## start Recorded information

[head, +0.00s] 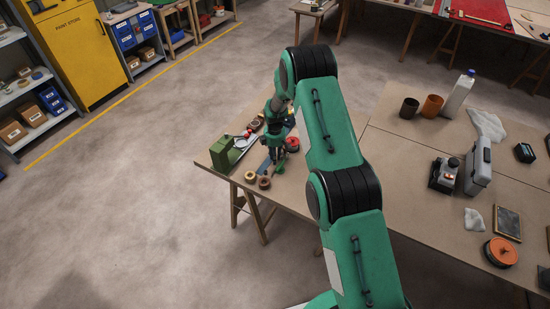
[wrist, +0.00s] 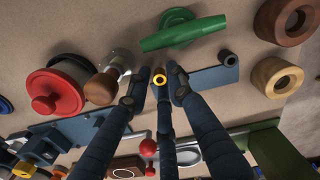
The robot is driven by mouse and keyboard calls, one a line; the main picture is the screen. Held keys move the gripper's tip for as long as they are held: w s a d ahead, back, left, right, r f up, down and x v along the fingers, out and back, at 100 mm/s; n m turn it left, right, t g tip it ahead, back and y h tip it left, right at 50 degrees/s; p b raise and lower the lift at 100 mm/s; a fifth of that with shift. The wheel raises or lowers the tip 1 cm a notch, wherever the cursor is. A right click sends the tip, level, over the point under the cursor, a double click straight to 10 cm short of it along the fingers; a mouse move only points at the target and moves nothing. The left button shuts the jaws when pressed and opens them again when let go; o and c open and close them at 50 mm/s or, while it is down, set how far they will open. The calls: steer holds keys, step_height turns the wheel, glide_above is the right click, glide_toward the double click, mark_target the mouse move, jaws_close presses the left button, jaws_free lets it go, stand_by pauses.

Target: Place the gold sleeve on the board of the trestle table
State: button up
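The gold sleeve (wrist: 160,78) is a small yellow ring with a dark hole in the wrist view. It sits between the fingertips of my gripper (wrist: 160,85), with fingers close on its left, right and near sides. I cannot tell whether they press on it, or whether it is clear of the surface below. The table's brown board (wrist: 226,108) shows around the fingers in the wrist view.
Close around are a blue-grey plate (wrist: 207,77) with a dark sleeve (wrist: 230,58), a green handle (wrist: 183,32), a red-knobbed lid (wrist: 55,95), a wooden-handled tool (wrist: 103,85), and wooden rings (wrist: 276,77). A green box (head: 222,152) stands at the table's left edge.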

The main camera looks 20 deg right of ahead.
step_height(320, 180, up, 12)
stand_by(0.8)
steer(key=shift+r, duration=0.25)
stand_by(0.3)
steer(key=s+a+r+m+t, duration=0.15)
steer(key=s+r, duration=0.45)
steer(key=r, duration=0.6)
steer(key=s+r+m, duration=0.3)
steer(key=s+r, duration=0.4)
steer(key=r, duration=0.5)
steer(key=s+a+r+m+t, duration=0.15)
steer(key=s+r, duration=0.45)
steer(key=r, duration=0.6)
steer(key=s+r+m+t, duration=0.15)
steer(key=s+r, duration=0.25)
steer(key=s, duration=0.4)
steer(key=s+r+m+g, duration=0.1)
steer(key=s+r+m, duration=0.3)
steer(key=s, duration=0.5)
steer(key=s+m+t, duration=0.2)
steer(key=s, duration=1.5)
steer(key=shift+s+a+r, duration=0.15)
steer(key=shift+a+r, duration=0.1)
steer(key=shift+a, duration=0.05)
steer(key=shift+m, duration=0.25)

## end Recorded information
## start Recorded information

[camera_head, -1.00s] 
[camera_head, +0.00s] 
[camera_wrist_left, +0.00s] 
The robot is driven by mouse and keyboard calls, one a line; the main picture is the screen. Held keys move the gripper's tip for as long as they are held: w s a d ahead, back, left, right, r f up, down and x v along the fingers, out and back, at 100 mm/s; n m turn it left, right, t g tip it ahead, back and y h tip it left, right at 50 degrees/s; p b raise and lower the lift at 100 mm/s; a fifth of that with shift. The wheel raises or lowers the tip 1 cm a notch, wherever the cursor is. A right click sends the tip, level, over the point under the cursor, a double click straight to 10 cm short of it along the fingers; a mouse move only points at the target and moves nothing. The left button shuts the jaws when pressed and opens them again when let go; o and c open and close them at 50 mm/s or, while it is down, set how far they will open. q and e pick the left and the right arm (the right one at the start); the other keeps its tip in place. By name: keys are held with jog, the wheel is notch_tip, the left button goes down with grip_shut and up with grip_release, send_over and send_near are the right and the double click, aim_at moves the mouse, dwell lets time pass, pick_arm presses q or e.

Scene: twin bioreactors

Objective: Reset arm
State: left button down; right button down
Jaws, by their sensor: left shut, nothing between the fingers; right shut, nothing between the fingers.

## end Recorded information
## start Recorded information

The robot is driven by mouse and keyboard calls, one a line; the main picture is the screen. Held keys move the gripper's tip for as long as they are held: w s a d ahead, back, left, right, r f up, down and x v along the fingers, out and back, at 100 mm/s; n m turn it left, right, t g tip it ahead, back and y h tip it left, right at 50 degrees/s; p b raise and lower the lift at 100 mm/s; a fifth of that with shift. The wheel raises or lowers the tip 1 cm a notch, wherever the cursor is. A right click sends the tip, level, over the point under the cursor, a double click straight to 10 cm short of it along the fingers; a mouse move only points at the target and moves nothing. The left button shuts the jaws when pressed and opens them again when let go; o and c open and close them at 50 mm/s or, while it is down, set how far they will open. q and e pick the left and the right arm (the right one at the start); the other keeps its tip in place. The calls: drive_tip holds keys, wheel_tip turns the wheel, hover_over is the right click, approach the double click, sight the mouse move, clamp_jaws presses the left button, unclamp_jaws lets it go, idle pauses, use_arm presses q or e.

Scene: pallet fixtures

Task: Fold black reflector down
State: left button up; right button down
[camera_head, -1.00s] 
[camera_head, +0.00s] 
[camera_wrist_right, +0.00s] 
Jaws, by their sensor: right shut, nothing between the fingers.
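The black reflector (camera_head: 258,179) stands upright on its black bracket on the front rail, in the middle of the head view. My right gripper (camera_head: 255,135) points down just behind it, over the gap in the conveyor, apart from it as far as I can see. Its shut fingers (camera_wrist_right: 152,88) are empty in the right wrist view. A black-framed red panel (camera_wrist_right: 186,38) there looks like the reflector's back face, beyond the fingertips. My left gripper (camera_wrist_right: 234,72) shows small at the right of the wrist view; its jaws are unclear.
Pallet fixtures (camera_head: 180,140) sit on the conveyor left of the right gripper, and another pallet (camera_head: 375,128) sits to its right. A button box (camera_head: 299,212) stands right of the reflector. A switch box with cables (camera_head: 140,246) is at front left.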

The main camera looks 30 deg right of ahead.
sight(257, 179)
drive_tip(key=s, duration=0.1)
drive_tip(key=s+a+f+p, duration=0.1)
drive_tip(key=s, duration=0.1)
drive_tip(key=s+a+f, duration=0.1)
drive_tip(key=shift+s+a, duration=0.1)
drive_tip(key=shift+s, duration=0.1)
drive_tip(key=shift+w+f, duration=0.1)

## end Recorded information

## [Your instructions]
Make an exact transcription of the lines from the line with "Task: Fold black reflector down" through the line with "[camera_wrist_right, +0.00s]", inclusive, omitting all others.

## [Complete answer]
Task: Fold black reflector down
State: left button up; right button down
[camera_head, -1.00s] 
[camera_head, +0.00s] 
[camera_wrist_right, +0.00s] 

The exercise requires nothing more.